───── Listed entries ─────
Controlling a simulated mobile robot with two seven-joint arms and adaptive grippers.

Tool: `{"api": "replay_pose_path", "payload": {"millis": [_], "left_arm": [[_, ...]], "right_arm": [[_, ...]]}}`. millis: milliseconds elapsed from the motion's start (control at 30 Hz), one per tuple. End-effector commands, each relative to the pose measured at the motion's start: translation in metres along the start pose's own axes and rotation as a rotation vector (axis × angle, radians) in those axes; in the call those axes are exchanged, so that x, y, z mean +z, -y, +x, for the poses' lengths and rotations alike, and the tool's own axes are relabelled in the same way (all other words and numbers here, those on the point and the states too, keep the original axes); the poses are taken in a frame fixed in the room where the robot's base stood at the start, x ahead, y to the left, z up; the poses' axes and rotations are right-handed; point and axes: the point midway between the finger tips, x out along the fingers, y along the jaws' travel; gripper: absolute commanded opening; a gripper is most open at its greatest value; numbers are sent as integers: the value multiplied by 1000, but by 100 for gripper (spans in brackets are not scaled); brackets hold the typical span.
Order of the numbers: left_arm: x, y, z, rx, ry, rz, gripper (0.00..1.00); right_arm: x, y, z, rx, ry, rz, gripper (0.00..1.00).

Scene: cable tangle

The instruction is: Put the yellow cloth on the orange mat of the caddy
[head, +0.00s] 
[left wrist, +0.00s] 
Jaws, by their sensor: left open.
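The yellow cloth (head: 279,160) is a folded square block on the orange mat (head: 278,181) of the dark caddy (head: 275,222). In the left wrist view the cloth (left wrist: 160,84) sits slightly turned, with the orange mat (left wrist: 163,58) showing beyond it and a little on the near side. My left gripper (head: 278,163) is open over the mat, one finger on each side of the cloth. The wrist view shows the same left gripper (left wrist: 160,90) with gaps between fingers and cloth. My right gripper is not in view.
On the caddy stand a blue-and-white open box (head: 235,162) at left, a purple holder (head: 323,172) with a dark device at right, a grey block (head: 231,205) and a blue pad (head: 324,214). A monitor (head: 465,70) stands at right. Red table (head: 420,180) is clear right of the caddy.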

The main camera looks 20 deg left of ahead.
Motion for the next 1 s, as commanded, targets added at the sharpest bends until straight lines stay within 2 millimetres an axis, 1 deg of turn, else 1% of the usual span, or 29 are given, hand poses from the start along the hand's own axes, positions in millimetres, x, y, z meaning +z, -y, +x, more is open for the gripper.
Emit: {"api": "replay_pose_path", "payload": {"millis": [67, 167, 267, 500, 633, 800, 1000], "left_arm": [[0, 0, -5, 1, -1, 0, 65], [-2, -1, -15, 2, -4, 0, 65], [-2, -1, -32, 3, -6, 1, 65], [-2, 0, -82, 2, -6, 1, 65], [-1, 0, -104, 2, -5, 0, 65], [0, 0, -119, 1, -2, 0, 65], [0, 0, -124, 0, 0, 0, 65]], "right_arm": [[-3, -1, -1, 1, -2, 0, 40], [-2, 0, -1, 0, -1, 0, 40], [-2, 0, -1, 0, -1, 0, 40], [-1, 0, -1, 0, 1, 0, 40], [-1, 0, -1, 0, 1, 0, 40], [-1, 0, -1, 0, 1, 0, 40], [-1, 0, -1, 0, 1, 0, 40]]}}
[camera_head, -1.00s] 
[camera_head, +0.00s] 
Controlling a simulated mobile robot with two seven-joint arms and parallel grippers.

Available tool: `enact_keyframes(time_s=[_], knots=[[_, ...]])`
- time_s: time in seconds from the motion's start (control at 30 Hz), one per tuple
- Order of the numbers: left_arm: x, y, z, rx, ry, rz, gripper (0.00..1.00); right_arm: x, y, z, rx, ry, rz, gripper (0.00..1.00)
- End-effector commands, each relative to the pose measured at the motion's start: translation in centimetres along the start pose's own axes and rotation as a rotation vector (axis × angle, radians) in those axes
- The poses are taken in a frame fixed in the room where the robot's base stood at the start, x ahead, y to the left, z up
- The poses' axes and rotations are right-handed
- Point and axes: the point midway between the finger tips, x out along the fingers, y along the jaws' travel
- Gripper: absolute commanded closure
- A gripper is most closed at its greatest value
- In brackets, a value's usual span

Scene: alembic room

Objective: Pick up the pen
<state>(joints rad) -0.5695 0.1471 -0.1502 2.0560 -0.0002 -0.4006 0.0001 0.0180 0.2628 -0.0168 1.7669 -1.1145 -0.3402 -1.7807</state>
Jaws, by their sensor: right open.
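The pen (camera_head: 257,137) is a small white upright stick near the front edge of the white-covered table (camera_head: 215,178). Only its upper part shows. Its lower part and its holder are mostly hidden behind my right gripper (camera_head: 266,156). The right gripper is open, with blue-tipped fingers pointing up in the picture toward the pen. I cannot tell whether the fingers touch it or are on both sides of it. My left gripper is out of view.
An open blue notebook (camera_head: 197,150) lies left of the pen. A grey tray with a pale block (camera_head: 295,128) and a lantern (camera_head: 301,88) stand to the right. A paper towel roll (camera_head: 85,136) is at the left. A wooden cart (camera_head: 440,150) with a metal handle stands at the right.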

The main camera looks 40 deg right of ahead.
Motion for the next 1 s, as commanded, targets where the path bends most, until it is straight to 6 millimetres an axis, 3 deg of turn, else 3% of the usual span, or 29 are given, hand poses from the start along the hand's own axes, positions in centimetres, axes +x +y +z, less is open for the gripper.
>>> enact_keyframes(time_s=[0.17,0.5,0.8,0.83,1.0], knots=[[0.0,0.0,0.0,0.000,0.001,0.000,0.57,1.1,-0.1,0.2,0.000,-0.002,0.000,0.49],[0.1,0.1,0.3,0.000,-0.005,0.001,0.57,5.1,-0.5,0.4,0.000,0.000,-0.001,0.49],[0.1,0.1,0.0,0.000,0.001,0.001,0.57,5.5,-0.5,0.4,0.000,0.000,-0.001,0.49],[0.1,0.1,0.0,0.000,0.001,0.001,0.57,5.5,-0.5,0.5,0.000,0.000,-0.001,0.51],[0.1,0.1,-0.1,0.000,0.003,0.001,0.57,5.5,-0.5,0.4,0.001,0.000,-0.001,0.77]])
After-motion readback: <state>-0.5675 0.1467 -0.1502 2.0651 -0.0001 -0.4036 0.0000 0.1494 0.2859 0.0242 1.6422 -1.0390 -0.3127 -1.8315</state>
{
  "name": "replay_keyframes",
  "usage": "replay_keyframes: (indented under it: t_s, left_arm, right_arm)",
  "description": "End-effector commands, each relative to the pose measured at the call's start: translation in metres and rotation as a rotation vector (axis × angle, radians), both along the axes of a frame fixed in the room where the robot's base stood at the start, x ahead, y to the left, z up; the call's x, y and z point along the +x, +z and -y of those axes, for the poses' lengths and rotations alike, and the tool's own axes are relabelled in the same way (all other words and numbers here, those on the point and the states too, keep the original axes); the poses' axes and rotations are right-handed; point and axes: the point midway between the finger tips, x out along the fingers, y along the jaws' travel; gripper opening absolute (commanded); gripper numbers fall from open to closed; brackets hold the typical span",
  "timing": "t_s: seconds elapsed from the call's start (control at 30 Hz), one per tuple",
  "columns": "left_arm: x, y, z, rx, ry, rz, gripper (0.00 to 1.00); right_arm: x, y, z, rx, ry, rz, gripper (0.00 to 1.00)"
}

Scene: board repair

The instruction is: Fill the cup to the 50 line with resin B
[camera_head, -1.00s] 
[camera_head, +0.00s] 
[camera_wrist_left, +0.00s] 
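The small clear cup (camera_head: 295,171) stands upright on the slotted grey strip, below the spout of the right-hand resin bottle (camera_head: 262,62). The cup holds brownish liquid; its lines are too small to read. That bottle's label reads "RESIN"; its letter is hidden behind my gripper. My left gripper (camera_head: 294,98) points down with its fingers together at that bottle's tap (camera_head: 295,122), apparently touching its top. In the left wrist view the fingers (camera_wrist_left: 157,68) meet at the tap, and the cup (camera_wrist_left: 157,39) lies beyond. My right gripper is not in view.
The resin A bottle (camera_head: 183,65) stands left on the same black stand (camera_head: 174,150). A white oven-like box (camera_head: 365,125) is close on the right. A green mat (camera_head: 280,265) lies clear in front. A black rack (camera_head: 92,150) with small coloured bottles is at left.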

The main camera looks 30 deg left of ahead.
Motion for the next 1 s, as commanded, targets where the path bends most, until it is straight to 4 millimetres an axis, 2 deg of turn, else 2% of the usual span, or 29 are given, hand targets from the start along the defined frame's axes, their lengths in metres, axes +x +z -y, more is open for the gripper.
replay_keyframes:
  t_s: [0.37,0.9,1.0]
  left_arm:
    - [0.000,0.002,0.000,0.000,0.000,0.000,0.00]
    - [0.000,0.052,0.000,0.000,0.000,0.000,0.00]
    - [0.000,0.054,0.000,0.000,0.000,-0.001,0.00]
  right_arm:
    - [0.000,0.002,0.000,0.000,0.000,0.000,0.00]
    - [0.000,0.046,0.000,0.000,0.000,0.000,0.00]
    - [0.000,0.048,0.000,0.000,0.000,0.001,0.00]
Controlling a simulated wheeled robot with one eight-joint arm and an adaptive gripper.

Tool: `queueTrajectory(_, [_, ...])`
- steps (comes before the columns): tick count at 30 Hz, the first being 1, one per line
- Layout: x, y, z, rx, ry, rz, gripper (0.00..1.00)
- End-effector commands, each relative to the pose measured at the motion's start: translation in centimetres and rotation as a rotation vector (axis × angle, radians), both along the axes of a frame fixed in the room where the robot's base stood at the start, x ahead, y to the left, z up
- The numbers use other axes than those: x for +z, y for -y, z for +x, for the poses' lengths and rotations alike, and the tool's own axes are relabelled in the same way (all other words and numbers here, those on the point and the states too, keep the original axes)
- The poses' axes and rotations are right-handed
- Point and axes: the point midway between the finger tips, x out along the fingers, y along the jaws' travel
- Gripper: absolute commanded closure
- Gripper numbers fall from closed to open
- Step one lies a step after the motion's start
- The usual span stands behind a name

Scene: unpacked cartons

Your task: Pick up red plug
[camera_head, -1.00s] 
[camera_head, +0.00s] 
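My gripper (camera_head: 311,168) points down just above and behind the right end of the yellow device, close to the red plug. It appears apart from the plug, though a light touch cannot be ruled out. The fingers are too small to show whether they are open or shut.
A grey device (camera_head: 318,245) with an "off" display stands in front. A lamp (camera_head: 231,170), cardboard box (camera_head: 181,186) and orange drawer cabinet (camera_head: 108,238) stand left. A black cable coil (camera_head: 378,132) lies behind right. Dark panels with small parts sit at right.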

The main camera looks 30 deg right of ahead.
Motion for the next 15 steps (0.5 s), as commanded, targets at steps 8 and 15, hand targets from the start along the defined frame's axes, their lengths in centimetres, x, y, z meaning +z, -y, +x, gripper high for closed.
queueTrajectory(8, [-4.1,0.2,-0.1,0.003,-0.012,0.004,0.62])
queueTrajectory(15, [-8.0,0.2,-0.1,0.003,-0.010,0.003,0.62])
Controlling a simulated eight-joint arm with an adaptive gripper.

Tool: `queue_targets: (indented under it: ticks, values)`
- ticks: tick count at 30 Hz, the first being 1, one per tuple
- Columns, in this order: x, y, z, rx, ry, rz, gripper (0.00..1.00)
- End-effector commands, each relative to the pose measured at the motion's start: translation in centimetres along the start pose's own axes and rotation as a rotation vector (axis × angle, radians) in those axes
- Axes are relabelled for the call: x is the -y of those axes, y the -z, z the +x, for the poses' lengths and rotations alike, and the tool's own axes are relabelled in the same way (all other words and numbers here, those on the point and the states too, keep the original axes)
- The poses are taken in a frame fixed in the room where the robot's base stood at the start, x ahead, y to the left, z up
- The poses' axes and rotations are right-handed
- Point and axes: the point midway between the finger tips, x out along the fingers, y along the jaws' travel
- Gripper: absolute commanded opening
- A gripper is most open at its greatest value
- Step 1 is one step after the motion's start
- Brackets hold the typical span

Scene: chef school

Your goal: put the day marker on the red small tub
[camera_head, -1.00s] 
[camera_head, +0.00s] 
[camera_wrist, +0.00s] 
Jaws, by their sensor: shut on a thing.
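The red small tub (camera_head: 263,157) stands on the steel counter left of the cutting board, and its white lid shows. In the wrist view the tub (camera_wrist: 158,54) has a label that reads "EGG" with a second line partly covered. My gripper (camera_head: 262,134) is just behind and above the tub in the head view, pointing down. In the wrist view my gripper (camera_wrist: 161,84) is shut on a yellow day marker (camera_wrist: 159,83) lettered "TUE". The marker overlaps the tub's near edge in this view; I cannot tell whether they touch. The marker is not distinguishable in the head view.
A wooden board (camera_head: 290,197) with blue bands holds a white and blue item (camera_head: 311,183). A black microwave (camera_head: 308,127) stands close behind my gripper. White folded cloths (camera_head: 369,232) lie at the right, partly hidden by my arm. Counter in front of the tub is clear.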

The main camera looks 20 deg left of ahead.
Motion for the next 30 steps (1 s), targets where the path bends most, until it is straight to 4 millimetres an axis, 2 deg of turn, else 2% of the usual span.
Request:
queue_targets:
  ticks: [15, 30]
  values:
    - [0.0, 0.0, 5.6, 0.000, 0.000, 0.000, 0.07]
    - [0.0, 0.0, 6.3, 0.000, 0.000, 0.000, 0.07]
─────
■ **Work required**:
Pull out all lines from the entries above in which the word "Your" appears.

■ **Answer to this problem**:
Your task: Pick up red plug
Your goal: put the day marker on the red small tub

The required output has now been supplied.